Learning Long-Horizon Robot Manipulation Skills via Privileged Action
Xiaofeng Mao, Yucheng Xu, Zhaole Sun, Elle Miller, Daniel Layeghi, Michael Mistry
TL;DR
This work tackles the difficulty of learning long-horizon, contact-rich robotic manipulation under sparse rewards by introducing a structured framework of privileged actions in simulation combined with curriculum learning. The method progressively relaxes physical constraints (constraint relaxation), augments interaction with virtual forces, and then gradually reduces privileges to converge to real-world-feasible behaviors, all without task-specific reward shaping or demonstrations. Empirical results in simulation and real-world transfer demonstrate robust, diverse manipulation skills—including non-prehensile pushing and pivot grasps, as well as dexterous object handling—that outperform state-of-the-art baselines.
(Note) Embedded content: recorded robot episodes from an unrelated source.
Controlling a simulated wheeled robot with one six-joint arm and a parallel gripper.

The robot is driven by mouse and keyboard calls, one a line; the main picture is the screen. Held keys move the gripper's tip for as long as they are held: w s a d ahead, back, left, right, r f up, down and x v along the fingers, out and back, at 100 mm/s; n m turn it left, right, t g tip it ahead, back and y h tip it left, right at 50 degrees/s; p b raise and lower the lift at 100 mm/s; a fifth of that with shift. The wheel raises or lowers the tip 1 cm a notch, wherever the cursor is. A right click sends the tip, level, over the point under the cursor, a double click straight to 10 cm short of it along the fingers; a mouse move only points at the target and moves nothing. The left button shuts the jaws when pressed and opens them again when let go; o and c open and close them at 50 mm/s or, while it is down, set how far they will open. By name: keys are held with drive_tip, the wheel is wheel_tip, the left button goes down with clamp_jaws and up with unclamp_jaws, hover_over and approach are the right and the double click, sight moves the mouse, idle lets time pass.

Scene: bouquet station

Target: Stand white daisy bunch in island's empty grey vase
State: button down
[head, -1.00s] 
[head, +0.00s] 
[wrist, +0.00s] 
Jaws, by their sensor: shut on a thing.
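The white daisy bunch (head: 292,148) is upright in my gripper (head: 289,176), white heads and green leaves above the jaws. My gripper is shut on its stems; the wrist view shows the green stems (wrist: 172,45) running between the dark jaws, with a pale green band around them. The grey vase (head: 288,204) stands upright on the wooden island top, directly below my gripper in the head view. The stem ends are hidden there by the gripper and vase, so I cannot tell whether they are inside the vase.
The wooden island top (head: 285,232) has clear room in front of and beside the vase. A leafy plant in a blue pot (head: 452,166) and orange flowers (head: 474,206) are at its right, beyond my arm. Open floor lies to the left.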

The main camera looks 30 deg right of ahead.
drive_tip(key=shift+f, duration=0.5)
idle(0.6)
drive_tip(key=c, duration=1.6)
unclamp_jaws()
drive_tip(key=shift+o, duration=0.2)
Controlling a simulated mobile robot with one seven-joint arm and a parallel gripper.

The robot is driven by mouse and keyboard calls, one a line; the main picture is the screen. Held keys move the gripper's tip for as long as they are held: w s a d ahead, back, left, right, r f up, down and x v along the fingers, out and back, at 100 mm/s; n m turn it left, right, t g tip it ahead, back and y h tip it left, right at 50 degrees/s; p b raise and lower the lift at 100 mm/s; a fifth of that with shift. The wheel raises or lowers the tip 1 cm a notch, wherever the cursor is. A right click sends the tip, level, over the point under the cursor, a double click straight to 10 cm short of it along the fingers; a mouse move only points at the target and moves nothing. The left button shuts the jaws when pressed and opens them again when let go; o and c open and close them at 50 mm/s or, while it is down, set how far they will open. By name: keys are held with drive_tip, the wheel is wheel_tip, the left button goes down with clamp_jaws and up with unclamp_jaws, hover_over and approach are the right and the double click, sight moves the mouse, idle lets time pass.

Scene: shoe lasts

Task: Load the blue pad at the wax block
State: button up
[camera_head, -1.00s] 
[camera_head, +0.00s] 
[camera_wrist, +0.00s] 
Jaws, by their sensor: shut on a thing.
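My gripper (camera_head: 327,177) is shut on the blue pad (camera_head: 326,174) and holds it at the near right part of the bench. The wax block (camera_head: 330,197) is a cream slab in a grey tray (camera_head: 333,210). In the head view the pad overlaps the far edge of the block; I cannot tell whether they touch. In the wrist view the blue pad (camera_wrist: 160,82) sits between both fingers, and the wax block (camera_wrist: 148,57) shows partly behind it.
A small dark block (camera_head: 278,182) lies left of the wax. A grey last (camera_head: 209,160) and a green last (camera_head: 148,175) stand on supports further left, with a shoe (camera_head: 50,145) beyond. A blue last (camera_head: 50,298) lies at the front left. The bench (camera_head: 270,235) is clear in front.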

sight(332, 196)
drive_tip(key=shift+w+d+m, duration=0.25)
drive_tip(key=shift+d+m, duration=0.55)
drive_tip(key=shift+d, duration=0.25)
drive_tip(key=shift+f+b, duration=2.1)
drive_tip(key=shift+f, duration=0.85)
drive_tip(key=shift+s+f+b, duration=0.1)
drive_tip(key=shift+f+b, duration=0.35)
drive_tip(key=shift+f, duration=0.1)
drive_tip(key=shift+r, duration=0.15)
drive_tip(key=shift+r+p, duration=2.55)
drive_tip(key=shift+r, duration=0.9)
The approach shows strong generalization across object types and platforms, and confirms that policies learned with privileged actions can transfer to real environments with domain randomization and careful control, highlighting practical impact for scalable robotic learning.
Abstract
Long-horizon contact-rich tasks are challenging to learn with reinforcement learning, due to ineffective exploration of high-dimensional state spaces with sparse rewards. The learning process often gets stuck in local optimum and demands task-specific reward fine-tuning for complex scenarios. In this work, we propose a structured framework that leverages privileged actions with curriculum learning, enabling the policy to efficiently acquire long-horizon skills without relying on extensive reward engineering or reference trajectories. Specifically, we use privileged actions in simulation with a general training procedure that would be infeasible to implement in real-world scenarios. These privileges include relaxed constraints and virtual forces that enhance interaction and exploration with objects. Our results successfully achieve complex multi-stage long-horizon tasks that naturally combine non-prehensile manipulation with grasping to lift objects from non-graspable poses. We demonstrate generality by maintaining a parsimonious reward structure and showing convergence to diverse and robust behaviors across various environments. Additionally, real-world experiments further confirm that the skills acquired using our approach are transferable to real-world environments, exhibiting robust and intricate performance. Our approach outperforms state-of-the-art methods in these tasks, converging to solutions where others fail.